Por ello y más que seguir tratando de aclarar si los fenómenos que a diario pasan en muchos estados nacionales tienen o no el carácter de populistas, si tal o cual actuación del correspondiente líder encaja o no en ese patrón o si es más bien democrática, conviene pensar en las formas de contender con ellos. El pasmo en que muchos nos encontramos es entendible. Las democracias funcionaron en lo electoral y toleraron los desórdenes de la violencia, la corrupción y las finanzas. Al final, desigualdades y desencantos aparecieron precipitados y acumulados. Tanto, que terminaron por comprometer la viabilidad del sistema democrático mismo.
Hoy no queda más remedio que hablar del populismo como algo presente y perturbador. No como algo que será o aparecerá. No como algo que puede llegar a comprometer nuestras vidas y las de las siguientes generaciones, sino como algo que ya lo está haciendo. Para comprender lo que pasa no basta con nombrarlo. Los conjuros no tienen eficacia. Es necesario entender sus maneras de ser y de estar en el mayor número de modalidades posibles para así identificar los remedios a crear y aplicar.
Por lo común, la legitimación política se atribuye a la autoridad nacional como si se tratara de un todo. Hablamos del «Estado legítimo» o de la «legitimidad del régimen». Esta forma de nominar no planteaba problemas hasta hace poco tiempo, en tanto podía admitirse que los procesos democráticos generaban autoridades legítimas. Que gracias a las elecciones se habían elegido representantes y éstos, a su vez, habían nombrado a otras autoridades y éstas a otras hasta complementar la totalidad de los cargos públicos. Tan idílica visión de los asuntos políticos plantea algunos problemas en los cotidianos tiempos del populismo.
¿La totalidad de las autoridades públicas deben asumir que su legitimidad proviene de las elecciones que colocaron al líder en el cargo o, por el contrario, deben situarla en una fuente distinta y responder a ella? La respuesta afirmativa a la primera parte de la pregunta implica que todos los actores estatales, incluidos los legislativos y judiciales, entenderían que sus posibilidades de acción están vinculadas al primigenio mandato de las urnas. Que su razón de ser proviene del momento constitutivo del populismo. Desde esa lógica, no habría por qué diferenciar entre las funciones estatales, sino realizar todas ellas a partir de un entendimiento común, definido desde luego por el líder.

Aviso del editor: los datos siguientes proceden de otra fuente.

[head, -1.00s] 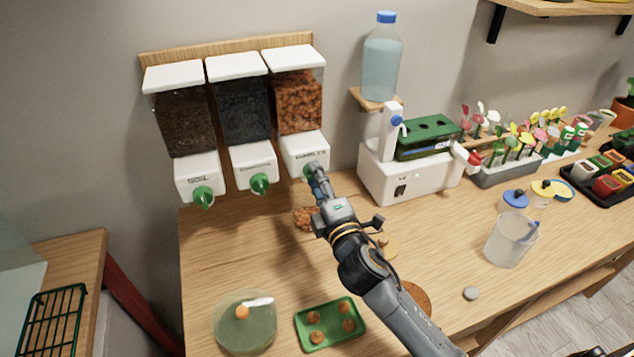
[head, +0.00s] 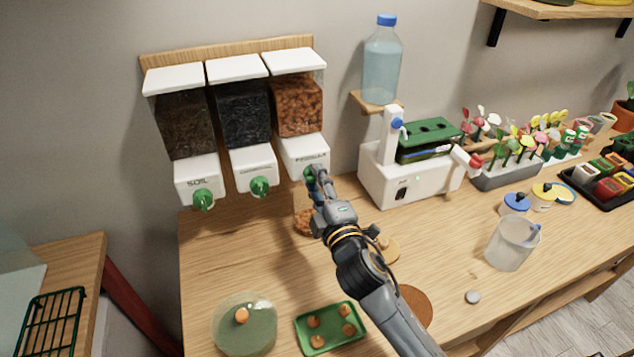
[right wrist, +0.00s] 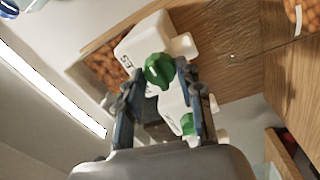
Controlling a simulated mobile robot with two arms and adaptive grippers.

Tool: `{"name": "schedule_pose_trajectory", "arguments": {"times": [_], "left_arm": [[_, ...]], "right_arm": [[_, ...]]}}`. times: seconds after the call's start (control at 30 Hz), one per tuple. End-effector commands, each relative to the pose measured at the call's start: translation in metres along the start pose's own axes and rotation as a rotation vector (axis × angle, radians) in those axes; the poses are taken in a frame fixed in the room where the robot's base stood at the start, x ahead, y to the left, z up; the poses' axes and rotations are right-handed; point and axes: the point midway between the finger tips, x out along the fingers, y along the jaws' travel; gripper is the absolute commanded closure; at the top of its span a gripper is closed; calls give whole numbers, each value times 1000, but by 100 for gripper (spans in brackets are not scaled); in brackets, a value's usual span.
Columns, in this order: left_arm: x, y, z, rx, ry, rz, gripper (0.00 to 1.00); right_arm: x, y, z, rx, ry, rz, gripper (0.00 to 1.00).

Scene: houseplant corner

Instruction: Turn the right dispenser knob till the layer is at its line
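Three dispensers hang on a wooden wall board. The right dispenser (head: 299,108) holds orange-brown granules. Its green knob (right wrist: 159,71) shows between the fingers of my right gripper (right wrist: 158,76) in the right wrist view. The fingers close in on both sides of the knob and look shut on it. In the head view my right gripper (head: 315,176) reaches the knob from the lower right and mostly hides it. Below, orange granules (head: 304,222) show partly behind my arm; their container and its line cannot be made out. My left gripper is not in view.
The left knob (head: 203,200) and middle knob (head: 260,187) are close by. A white machine (head: 415,180) with a bottle (head: 382,60) stands to the right. A green tray (head: 314,341) and a round greenish jar (head: 246,330) are in front. The table's left middle is clear.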

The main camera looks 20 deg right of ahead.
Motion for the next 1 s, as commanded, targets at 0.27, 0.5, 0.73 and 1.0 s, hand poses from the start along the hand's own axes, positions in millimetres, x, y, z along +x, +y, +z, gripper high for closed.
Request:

Si por el contrario los funcionarios, legisladores y juzgadores comprendidos, entienden que una cosa es el origen y mandato del líder y otra distinta el de ellos, sus actuaciones, obvio es decirlo a estas alturas, tendrían un carácter propio. Actuarían con racionalidad propia y distinta, no se considerarían parte de un proceso mayor, ni quedarían, finalmente, sometidos a él.
Con el pasar de los días vemos que en distintas partes del mundo los funcionarios son sometidos por los movimientos políticos o, de modo más discreto, que ellos mismos buscan colocarse en tal situación. Sea cual sea la causa, es peligroso no reflexionar ni exigir, más allá de las complicaciones que conlleva, que cada cual cumpla con los supuestos de su cargo. Si los jueces tienen que salvaguardar la supremacía de la Constitución y las agencias reguladoras imponer saberes técnicos, es preciso que lo hagan a diario y en todos los casos. Ésta es su razón de ser y la condición de su propia legitimidad. El no dejarse comprometer en el fenómeno que quiere ser tenido como totalidad. En el populismo, cada órgano y cada funcionario tiene que construir su legitimación y su legitimidad más allá de los intentos que se harán para someterlos a la totalidad que está pretendiendo crearse.